Another thing to note: according to the World Bank’s web page on this new initiative, they are engaged in a new commitment to energy efficiency for the fossil fuel sector. Yet, those who know the World Bank’s history know if it had simply implemented its energy efficiency guidelines laid down in 1993, rather than continually downgrading them and making them non-binding, these past 12 years would have seen a reduction of global greenhouse gases.

Finally, the World Bank is positioning itself to profit handsomely from the so-called “carbon trading” business, charging upwards of 5 percent on all transactions it arranges between countries or industries.
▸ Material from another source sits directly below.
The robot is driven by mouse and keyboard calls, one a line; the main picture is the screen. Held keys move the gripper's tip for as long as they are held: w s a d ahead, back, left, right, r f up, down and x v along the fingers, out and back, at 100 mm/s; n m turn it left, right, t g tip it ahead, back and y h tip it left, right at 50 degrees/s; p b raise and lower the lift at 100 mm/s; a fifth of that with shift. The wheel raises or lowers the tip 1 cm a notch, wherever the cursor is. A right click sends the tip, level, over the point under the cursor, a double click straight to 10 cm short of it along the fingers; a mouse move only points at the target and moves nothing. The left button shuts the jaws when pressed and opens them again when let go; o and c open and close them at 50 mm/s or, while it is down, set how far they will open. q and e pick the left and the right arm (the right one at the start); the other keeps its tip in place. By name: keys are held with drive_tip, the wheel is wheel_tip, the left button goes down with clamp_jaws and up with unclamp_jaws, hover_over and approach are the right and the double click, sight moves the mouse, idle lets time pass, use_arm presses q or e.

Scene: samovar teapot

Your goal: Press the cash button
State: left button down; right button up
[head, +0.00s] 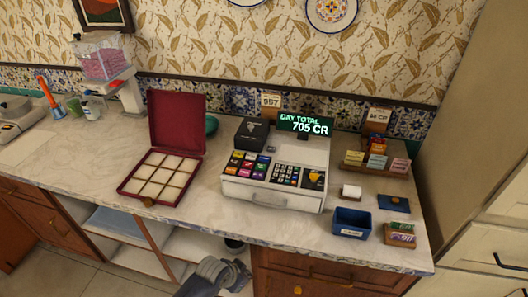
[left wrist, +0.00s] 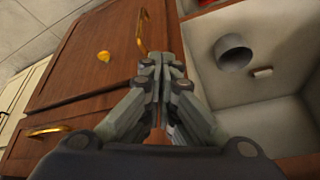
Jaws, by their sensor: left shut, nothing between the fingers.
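A white cash register (head: 272,192) stands on the counter, its display reading DAY TOTAL 705 CR. Its sloped front has coloured keys (head: 248,165) at left, a dark number pad (head: 286,175) in the middle and a dark panel with a yellow mark (head: 313,180) at right. The key labels are too small to read, so I cannot tell which is the cash button. My left gripper (head: 240,276) is below the counter edge, in front of the cabinets and apart from the register. In the left wrist view the left gripper (left wrist: 161,62) is shut and empty. My right gripper is not in view.
The counter's front edge (head: 200,218) lies between my left gripper and the register. An open maroon box (head: 160,182) stands left of the register. A blue bin (head: 351,223) and a card rack (head: 377,165) stand right. Drawers with brass handles (left wrist: 143,32) and an open shelf are near the gripper.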

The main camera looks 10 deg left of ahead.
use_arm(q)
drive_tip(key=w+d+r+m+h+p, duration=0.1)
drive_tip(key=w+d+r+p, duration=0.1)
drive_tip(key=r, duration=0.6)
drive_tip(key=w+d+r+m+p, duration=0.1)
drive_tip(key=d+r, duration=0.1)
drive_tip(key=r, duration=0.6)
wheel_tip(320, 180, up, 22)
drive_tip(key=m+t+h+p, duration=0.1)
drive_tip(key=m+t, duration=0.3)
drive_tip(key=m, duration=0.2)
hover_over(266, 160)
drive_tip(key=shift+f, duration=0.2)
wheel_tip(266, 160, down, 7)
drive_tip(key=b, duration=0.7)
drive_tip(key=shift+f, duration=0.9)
Few World Bank carbon trading projects are more than a green sheen on business as usual. And business as usual includes not just fossil fuel investments but also projects clearing forests, developing highways, and subsidizing private transport and energy-intensive industry in the developing world all of which destabilize the world’s climate even further.

World Bank-watchers have seen how poorly the Bank has done in carrying out any sincere efforts to diminish its own significant climate impact. In fact, the Bank has yet to calculate the full — and significant — global warming impact of its own investments, though it can tell you down to a ton of carbon how much it is saving through its paltry renewable energy portfolio.

Unfortunately, if they gain any power as a result of this G8 mandate, it could spell disaster for the old U.N. framework which has taken ages, thanks to the U.S. and the oil industry that holds U.S. politicians purse strings, to inch toward climate stability. Placing climate change, the world’s most urgent problem, in the hands of a bank that is profiting from financing fossil fuels is like telling an alcoholic to create a framework for sobriety.

If the World Bank is sincere about taking any leadership role on climate change, it should follow the recommendations laid down a year ago by its own consultant, and get out of financing fossil fuels. Anything else is a lot of hot air.

Daphne Wysham is a Fellow at the Institute for Policy Studies in Washington, DC, where she is the director of the Sustainable Energy & Economy Network.